### MATERIAL
--- --- ---

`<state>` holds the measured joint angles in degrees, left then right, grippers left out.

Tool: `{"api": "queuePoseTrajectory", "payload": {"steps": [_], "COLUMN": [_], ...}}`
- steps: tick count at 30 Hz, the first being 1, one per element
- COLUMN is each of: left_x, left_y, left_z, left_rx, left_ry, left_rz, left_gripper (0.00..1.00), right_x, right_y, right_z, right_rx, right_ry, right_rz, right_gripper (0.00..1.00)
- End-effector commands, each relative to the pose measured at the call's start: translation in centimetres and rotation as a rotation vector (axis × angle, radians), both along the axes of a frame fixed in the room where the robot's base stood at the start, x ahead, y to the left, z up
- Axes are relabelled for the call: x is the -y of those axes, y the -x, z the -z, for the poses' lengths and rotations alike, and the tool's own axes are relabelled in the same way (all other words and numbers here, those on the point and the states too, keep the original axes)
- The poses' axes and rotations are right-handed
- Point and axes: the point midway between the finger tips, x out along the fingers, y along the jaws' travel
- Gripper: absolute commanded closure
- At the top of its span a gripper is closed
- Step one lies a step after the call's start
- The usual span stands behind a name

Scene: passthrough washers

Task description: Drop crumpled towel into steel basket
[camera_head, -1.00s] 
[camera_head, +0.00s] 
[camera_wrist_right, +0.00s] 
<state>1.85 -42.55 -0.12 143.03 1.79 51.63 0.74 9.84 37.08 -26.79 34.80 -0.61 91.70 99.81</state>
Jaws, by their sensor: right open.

--- --- ---

### WORK TO BE COMPLETED
Select and copy every line of the material that holds the string "steps".

### SOLUTION FOR THIS EXERCISE
Tool: `{"api": "queuePoseTrajectory", "payload": {"steps": [_], "COLUMN": [_], ...}}`
- steps: tick count at 30 Hz, the first being 1, one per element

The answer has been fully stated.